Un niño, una madre, una abuela y unos amigos. Este sábado, todos ellos verán el partido entre Atlético y Real Madrid desde casa. Escucharán, a través del televisor, el último aliento del Calderón en el choque castizo de la capital. Otros, en cambio, lo harán desde la butaca de siempre, sacando el bocata de la mochila de los recuerdos y cantando un réquiem que jamás se olvidará por no estar muerto. El derbi dirá adiós al coloso rojiblanco. Y el estadio, como si fuera un ser vivo, pedirá un gol capitular, un cantar eterno para guardar en la memoria, una despedida de héroe con honores made in Hollywood, el capítulo final de una novela de pasión…

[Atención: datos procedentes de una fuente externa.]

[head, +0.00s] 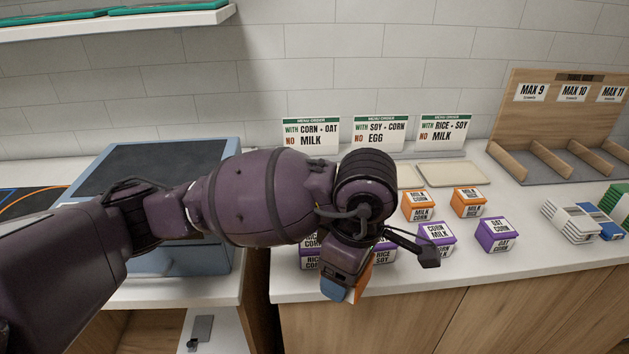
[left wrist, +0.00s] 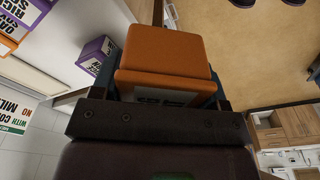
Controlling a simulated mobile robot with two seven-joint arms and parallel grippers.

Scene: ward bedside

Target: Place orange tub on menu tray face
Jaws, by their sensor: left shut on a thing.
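My left gripper (head: 352,284) is shut on an orange tub (head: 363,281), held over the front part of the counter. In the head view the gripper hides most of the tub. In the left wrist view the orange tub (left wrist: 165,50) fills the space between the fingers, and its label is only partly visible. Three menu cards (head: 311,136) stand at the back wall, reading corn + oat, soy + corn and rice + soy. Pale trays (head: 455,174) lie before the cards at right. My arm hides the area before the left card. My right gripper is not in view.
Orange tubs (head: 418,205) and purple tubs (head: 496,235) stand on the counter (head: 555,254), some partly behind my gripper. A wooden rack (head: 559,120) with dividers stands at right, with white and blue packs (head: 571,222) before it. A blue-grey box (head: 160,165) stands at left.

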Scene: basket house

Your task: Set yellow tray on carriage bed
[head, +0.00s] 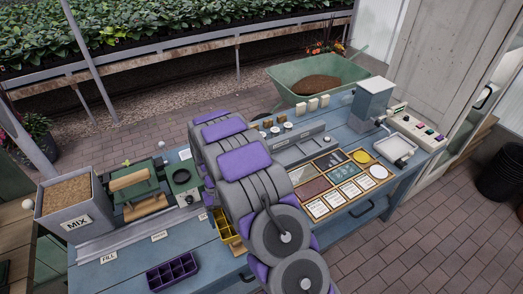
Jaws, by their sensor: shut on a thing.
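A yellow tray with compartments (225,229) shows in part at the left edge of my arm, around the middle of the bench. The rest of it is hidden behind the arm. My gripper is hidden behind my own grey and purple arm links, so its fingers and its contact with the tray do not show. A grey rail (125,233) runs along the left part of the bench, with small labels in front of it, one reading FILL. I cannot make out the carriage bed; the arm covers part of the bench near the rail.
A purple compartment tray (173,272) lies at the bench's front left. A MIX hopper (67,203) and a green machine (133,187) stand at the left. A wooden card board (340,185) and a white scoop-like tray (397,148) are at the right. A wheelbarrow (318,82) stands behind.

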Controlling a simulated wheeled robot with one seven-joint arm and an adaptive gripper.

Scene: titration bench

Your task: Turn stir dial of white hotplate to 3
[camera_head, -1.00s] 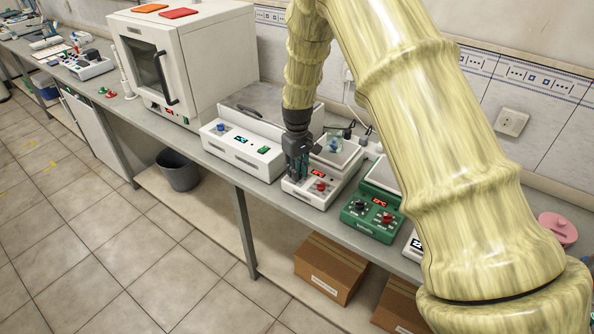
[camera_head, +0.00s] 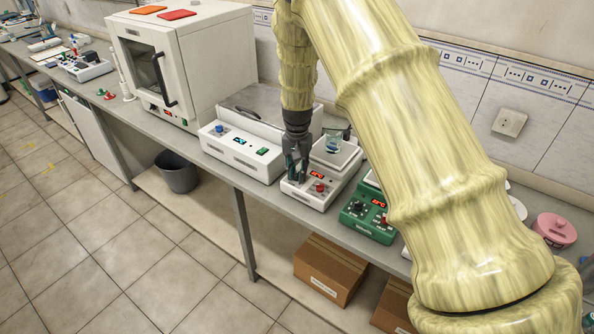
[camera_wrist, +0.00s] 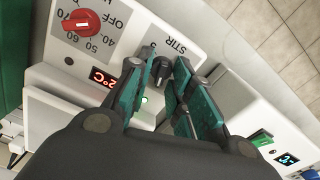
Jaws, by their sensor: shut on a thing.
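In the wrist view, my gripper (camera_wrist: 163,64) is shut on the black stir dial (camera_wrist: 161,70), with a teal-padded finger on either side.
A green hotplate (camera_head: 367,219) stands close on the right. A white device with a blue knob and green switch (camera_head: 240,152) stands close on the left. A large white oven (camera_head: 205,60) is farther left. The bench's front edge lies close before the hotplate.

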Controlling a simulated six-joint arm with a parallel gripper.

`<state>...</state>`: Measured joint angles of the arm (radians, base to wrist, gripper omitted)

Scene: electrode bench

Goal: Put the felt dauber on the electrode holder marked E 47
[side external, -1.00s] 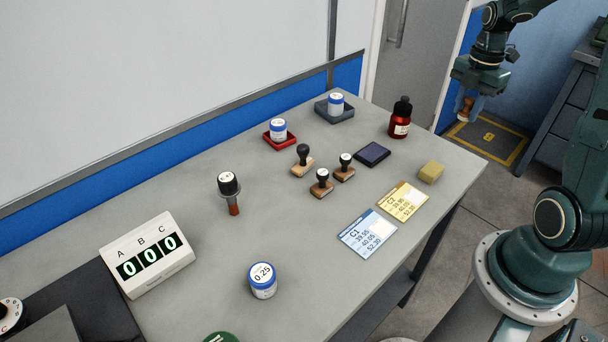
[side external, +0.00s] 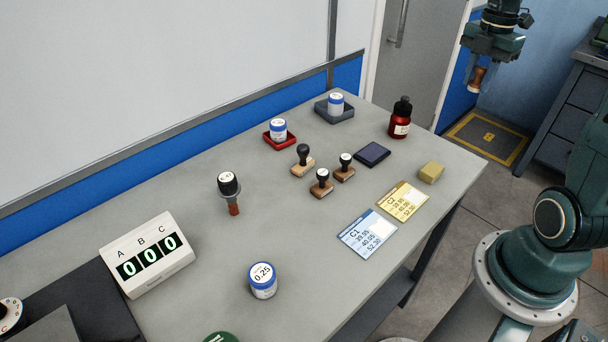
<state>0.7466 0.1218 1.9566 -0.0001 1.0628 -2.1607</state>
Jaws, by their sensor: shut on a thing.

Será el último trotar de muchos al templo rojiblanco para ver un derbi. El último recuerdo del socio que nunca olvida resultados ni choques, el último verso al Calderón del nostálgico que marcha por el Paseo de los Melancólicos, el último suspiro del vecino que linda en sociedad con el Manzanares, el último trago en el bar de la esquina, el último debate… En definitiva, el final de una película que comenzó hace 110 años en otro escenario y 50 al lado del río, en el barrio Imperial del distrito de Arganzuela.



De aquel primer derbi, del acto inicial, reverberan todavía los nombres, pero no queda nadie. La idea de inaugurar esta rivalidad -tan sana y tan de barra de bar-, se le ocurrió a Carlos Padrós, que, tal y como cuenta la hemeroteca, el 2 de diciembre de 1906, en un campo de juego frente a la Plaza de Toros, reunió al Real Madrid y al filial del Athletic Club para disputar un partido. Con una temperatura “más propia de la Siberia que de la villa del oso y del madroño” -el Heraldo de Madrid dixit-, el enfrentamiento finalizó con 2-1 a favor de los blancos. Allí, el pistoletazo de salida.



Muchos años después llegó el Metropolitano, el olor a puro, la tierra mojada y el sentimiento rojiblanco -ese que, ya saben, no se puede explicar-. Pero también apareció el Calderón al lado del río de Madrid. Era un 16 de abril de 1967, no toda la grada ofrecía butacas, y el Manzanares, frío como un témpano, buscó el abrigo de la afición rojiblanca. Y allí se refugió, con Otto Gloria y Miguel Muñoz en los banquillos; Pirri, Collar, Adelardo, Grosso, Amancio y muchos otros sobre el césped. Nombres recitados de un primer acto duro, de esos que duelen, con un empate (2-2), lluvia de almohadillas y bronca arbitral por un penalti no pitado de Medina Iglesias.



Aquel fue el principio del universo vikingo y la oposición de los indios. Un pistoletazo que dio origen a un sufrimiento colectivo, a una pasión sin medida, a aquellos motivos para creer y estas ‘Maneras de vivir’ que Rosendo canta al final de cada acto en el Calderón. Del himno de Sabina, de la lírica, la rima, su verso y de muchas otras cosas. De la manija del Cholo -en el campo y en la banda-, de la ‘flecha’ de Kiko, de las travesuras del ‘Niño’ y los goles del capitán Godín o del ‘Príncipe’ Griezmann. De la historia de tiempos pretéritos y del ahora, el tiempo que acaba capitulando sin morir del todo. Con la Liga en juego y ese último abrazo, beso o lloro. Da igual. Graben el 19 de noviembre de 2016 porque nunca lo podrán olvidar. Disfruten del adiós de un epílogo para la historia.